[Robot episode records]
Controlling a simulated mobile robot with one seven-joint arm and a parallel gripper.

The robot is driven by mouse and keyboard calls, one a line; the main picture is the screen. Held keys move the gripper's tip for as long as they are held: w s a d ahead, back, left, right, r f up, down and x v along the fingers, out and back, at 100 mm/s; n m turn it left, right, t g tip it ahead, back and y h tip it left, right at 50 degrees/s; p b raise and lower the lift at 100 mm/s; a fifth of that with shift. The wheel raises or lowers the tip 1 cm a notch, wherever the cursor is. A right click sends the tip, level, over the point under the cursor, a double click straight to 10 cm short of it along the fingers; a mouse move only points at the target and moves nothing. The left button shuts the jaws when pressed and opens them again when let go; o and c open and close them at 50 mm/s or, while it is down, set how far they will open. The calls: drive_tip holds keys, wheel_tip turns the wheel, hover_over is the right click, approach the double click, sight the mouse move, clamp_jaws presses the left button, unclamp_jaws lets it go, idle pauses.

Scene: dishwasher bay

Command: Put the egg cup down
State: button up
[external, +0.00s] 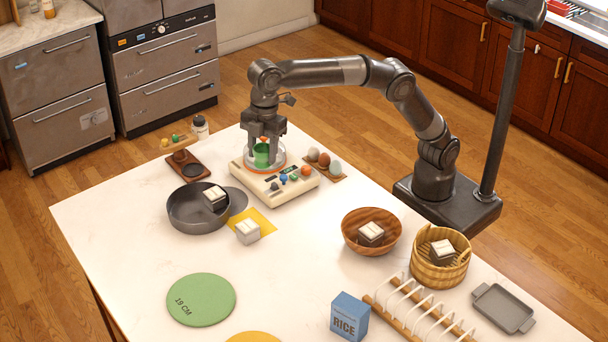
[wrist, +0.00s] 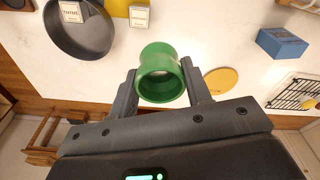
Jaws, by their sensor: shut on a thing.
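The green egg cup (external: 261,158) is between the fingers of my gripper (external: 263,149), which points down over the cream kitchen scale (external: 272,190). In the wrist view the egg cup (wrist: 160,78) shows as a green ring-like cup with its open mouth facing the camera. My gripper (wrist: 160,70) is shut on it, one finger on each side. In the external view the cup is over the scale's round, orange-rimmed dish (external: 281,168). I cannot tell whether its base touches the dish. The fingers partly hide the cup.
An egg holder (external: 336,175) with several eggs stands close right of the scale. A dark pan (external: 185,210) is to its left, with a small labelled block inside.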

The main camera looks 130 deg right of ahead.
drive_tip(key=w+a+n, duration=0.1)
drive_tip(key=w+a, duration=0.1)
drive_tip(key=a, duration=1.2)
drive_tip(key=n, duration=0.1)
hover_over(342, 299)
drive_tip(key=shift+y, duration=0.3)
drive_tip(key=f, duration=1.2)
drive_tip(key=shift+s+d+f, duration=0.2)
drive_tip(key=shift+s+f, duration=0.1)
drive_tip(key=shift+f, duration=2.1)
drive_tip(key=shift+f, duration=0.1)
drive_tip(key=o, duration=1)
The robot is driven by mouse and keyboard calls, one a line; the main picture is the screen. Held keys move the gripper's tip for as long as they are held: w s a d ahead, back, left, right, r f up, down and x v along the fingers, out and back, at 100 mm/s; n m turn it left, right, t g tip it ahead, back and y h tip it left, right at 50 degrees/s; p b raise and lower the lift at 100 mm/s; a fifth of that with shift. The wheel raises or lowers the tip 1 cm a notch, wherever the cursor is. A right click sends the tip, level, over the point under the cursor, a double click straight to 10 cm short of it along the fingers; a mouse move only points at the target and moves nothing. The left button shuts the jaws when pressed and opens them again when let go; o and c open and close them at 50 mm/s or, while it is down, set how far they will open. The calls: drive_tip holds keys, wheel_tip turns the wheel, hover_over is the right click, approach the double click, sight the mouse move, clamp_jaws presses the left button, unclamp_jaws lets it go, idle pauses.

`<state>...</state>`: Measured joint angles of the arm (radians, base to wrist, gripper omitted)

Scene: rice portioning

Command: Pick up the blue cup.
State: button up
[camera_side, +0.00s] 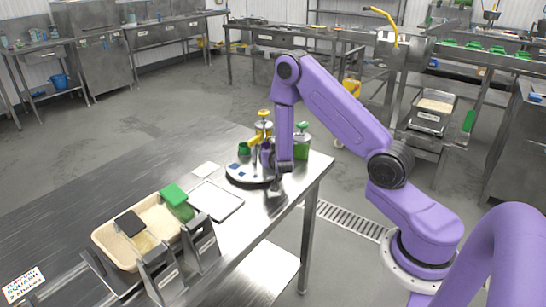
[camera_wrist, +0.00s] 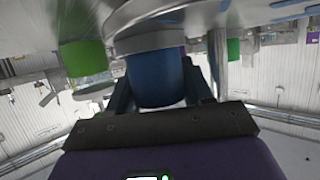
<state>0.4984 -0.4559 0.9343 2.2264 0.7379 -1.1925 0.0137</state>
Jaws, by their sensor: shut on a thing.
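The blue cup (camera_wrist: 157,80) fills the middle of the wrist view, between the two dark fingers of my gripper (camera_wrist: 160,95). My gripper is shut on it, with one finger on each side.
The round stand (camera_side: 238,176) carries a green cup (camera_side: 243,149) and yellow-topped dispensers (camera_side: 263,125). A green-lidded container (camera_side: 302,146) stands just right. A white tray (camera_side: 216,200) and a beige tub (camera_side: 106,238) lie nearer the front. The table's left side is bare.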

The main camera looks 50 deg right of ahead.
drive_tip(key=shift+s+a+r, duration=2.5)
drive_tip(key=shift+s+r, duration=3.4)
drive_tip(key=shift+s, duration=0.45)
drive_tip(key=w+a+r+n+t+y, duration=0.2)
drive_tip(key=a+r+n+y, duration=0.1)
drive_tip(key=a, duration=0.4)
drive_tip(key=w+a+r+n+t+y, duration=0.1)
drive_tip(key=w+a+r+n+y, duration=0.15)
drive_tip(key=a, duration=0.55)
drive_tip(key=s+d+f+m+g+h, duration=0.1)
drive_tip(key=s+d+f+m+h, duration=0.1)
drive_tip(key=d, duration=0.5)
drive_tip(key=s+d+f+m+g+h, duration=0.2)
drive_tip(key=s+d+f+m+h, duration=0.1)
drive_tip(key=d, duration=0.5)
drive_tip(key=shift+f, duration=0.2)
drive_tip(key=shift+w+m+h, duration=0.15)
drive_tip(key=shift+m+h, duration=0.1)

---

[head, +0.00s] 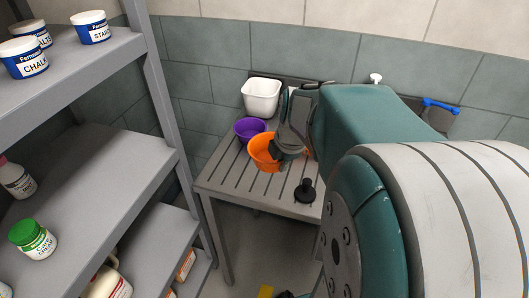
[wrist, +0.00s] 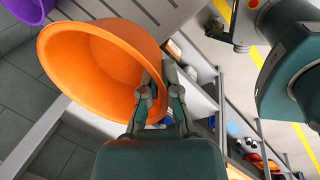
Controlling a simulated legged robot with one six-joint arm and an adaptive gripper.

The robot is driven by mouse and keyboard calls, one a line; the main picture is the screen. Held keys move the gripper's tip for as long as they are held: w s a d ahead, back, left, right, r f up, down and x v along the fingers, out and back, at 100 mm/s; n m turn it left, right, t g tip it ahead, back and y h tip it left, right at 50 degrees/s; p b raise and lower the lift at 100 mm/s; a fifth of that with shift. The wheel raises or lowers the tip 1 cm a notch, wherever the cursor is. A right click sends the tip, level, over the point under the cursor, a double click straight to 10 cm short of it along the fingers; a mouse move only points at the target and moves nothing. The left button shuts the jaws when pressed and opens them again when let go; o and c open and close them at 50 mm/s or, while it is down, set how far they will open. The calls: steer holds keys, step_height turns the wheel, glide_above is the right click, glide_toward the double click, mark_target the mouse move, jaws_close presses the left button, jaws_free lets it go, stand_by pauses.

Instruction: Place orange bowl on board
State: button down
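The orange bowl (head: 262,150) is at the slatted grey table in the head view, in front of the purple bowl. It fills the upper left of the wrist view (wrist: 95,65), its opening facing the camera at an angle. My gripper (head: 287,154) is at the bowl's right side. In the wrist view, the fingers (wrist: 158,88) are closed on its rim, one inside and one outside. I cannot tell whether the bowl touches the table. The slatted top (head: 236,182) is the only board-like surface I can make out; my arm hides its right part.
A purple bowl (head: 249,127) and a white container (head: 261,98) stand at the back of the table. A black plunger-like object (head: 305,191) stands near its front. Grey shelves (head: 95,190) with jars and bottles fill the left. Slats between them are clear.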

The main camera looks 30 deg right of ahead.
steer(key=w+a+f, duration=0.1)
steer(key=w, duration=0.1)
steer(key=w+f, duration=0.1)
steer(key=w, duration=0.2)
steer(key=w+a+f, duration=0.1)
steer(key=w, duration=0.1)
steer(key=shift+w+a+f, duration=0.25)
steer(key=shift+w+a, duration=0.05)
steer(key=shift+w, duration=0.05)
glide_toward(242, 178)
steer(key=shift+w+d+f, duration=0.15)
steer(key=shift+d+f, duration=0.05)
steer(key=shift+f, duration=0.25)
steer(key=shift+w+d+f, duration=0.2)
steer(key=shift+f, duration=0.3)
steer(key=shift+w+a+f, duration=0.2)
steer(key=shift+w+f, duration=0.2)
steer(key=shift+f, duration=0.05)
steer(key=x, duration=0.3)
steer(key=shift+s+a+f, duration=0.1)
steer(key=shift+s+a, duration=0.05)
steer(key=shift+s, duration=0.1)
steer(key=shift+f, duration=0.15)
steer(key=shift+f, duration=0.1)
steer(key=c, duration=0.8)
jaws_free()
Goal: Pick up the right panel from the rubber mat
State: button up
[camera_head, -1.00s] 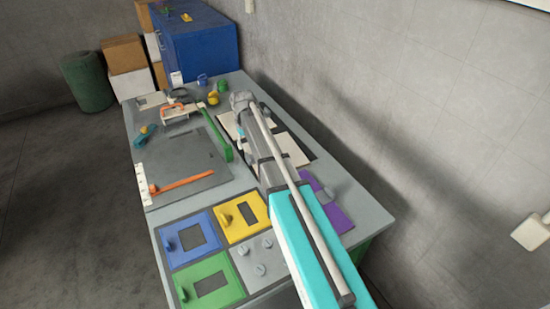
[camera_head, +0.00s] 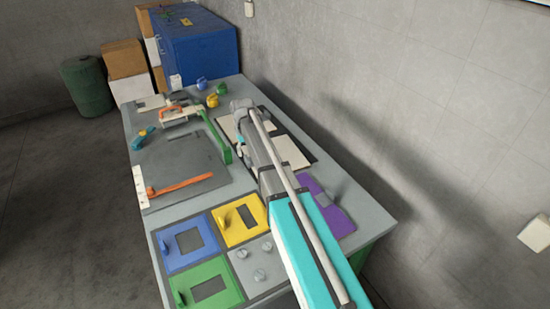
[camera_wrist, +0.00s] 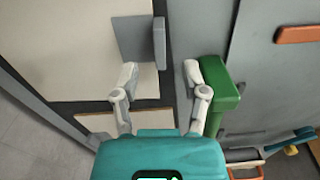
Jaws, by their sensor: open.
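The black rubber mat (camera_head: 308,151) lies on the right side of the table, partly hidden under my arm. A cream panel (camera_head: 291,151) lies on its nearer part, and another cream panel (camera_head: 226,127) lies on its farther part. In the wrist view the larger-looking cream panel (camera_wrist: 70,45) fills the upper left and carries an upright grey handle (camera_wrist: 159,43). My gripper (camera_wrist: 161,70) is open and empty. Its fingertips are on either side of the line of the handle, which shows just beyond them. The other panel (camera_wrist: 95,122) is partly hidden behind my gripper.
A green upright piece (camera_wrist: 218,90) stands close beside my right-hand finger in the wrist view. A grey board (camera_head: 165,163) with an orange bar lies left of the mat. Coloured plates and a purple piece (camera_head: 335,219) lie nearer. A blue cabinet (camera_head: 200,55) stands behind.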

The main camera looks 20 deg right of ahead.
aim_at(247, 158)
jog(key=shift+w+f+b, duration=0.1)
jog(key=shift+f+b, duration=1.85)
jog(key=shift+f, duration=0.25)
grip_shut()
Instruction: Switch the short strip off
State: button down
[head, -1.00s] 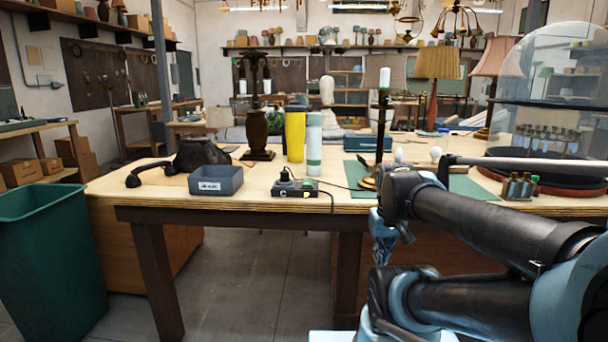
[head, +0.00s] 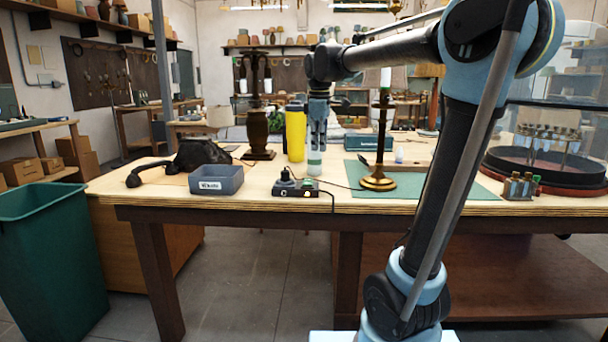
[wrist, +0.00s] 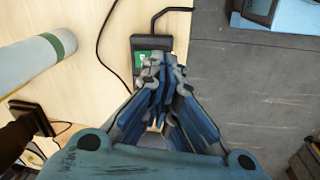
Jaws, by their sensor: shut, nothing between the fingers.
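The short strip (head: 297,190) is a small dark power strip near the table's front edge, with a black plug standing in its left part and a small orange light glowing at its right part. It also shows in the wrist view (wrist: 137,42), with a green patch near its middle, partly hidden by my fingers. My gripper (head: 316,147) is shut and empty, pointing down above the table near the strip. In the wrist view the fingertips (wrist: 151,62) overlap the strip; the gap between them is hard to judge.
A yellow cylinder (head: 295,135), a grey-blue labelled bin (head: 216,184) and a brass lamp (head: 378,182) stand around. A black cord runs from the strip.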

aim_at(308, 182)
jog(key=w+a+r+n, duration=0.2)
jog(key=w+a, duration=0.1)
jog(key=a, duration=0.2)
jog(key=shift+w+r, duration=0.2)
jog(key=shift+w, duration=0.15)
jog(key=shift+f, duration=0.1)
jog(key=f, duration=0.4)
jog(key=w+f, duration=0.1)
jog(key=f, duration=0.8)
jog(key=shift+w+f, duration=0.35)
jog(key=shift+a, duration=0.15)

Stated exercise =>
Tally the lines of the material above that contain the word "simulated" and report the total alone.

Reply to the exercise =>
2